C'est aussi l'occasion de tester la taille et le type d'organisation de Cabinet dans lequel on souhaite exercer. L'exercice professionnel peut en effet être sensiblement différent.


Le concours de plaidoiries

Chaque école (ou l'association des élèves-avocat) organise un concours de plaidoirie et/ou un concours d'éloquence dont le lauréat participe au concours de plaidoiries des élèves-avocat du Mémorial de CAEN.

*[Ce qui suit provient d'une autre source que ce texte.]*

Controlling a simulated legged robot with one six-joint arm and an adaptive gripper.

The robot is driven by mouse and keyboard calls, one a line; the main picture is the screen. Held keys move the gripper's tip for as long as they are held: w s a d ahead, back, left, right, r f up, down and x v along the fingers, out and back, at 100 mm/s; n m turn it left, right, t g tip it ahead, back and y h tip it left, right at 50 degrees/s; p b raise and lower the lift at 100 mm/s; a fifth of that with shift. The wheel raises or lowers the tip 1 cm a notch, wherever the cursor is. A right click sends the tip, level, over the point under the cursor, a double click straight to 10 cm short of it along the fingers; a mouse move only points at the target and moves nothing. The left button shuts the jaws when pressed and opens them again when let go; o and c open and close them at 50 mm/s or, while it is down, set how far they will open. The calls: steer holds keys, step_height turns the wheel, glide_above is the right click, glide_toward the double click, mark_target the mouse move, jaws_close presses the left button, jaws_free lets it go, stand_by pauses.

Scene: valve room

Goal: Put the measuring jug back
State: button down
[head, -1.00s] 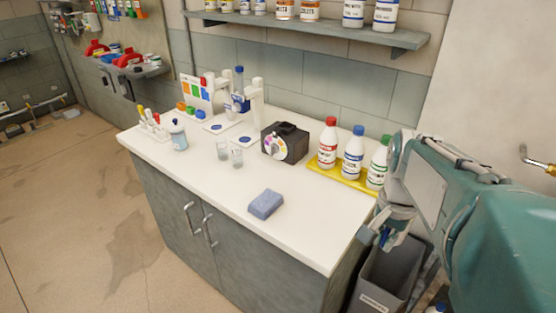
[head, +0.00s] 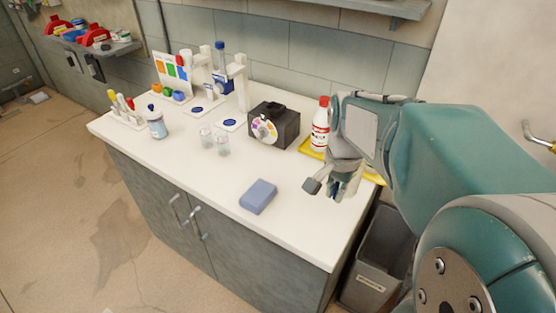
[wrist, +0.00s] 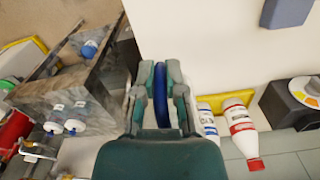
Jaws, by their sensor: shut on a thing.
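My gripper (head: 340,186) hangs over the right end of the white counter, in front of the red-capped bottle. In the wrist view my gripper (wrist: 160,88) is shut on a narrow dark blue piece (wrist: 160,100), upright between its fingers. The rest of the held thing is hidden, so I cannot tell whether it is the measuring jug's handle. No measuring jug is clear elsewhere. Two small clear beakers (head: 222,146) stand mid-counter. White stands (head: 241,90) with blue round pads are at the back.
A blue sponge (head: 258,196) lies near the counter's front edge. A black box with a colour dial (head: 274,126) stands left of the red-capped bottle (head: 320,125) on a yellow tray (head: 308,147). A grey bin (head: 378,262) stands right of the counter.

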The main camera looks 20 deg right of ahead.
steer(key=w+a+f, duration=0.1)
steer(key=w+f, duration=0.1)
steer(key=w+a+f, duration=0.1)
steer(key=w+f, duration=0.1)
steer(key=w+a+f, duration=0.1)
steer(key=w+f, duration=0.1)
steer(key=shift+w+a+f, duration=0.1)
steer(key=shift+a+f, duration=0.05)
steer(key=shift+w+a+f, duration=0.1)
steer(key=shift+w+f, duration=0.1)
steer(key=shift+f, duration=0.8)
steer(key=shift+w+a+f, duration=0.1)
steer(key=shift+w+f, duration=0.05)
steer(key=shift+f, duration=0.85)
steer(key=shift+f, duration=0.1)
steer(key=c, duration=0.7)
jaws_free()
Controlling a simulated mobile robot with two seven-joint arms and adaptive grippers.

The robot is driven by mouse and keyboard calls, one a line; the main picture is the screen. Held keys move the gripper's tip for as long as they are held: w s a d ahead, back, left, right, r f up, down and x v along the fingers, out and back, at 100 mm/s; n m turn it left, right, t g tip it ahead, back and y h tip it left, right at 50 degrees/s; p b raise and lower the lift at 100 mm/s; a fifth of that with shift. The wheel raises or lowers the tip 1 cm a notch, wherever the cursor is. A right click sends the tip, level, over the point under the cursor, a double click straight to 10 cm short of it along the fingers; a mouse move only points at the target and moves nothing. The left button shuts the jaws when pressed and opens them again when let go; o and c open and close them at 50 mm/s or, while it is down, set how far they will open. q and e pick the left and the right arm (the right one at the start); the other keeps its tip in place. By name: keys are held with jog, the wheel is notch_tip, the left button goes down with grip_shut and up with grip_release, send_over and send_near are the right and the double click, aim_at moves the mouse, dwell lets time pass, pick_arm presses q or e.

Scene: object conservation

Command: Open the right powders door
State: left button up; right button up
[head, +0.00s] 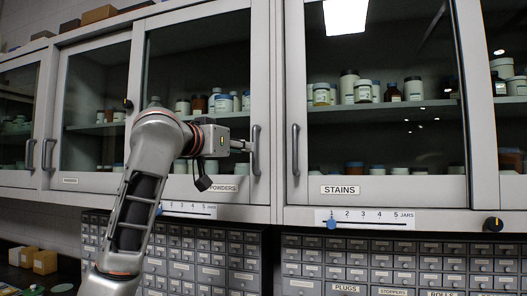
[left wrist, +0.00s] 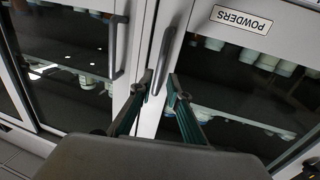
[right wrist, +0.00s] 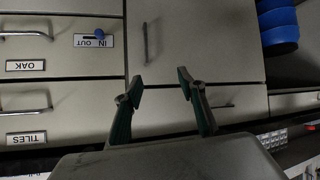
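The right powders door (head: 263,60) is a grey-framed glass door, and it looks closed. Its label "POWDERS" (head: 222,188) is partly hidden by my left arm. Its upright bar handle (head: 256,168) is near the right edge. My left gripper (head: 250,147) is at this handle. In the left wrist view, the open fingers (left wrist: 161,83) stand on either side of the handle (left wrist: 162,58), with gaps visible. The label shows upside down there (left wrist: 241,19). My right gripper (right wrist: 163,83) is open and empty, facing a plain panel with a thin handle (right wrist: 146,43); it is not in the head view.
The stains door (head: 340,190) with its own handle (head: 295,150) stands right beside it. Sliders with blue knobs (head: 332,224) lie below the doors, above banks of small drawers (head: 375,265). Blue round items (right wrist: 278,28) show in the right wrist view.

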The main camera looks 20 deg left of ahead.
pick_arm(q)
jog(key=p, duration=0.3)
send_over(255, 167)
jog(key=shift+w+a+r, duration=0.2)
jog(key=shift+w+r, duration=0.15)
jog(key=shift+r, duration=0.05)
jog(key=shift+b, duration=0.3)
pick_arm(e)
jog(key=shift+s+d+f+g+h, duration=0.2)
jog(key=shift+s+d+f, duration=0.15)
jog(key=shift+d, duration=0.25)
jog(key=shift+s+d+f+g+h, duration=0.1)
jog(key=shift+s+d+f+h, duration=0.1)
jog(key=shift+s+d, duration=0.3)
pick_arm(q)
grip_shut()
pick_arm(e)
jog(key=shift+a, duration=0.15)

Ce concours peut prendre différentes formes :
  • Un discours sur un cas de violation individuelle des droits de l'Homme sur le modèle de la finale nationale à Caen (c'est le cas notamment à RENNES ainsi qu'à BORDEAUX pour la finale régionale) ;
  • Une plaidoirie sur la base d'un vrai dossier (c'est le cas notamment à POITIERS) ;
  • Un discours sur un sujet type « Conférence du Stage » (c'est le cas notamment pour les sélections à BORDEAUX et à POITIERS il y a un concours d'éloquence en plus du concours de plaidoiries).


Le projet de réforme du Conseil National des Barreaux

Le CNB, réuni en assemblée générale les 14 et 15 juin 2013, a décidé d’adresser à la concertation de la profession un rapport d’étape de sa Commission formation sur les propositions de réforme de la formation initiale dispensée par les CRFPA. La résolution du CNB est consultable ici, pour le rapport d'étape, il faut malheureusement être avocat pour le consulter.

Cette résolution porte sur l'examen d'entrée à l'EDA (j'y reviendrai certainement dans un prochain billet) sur la formation initiale des avocats ainsi que sur le système d'allocation de bourses.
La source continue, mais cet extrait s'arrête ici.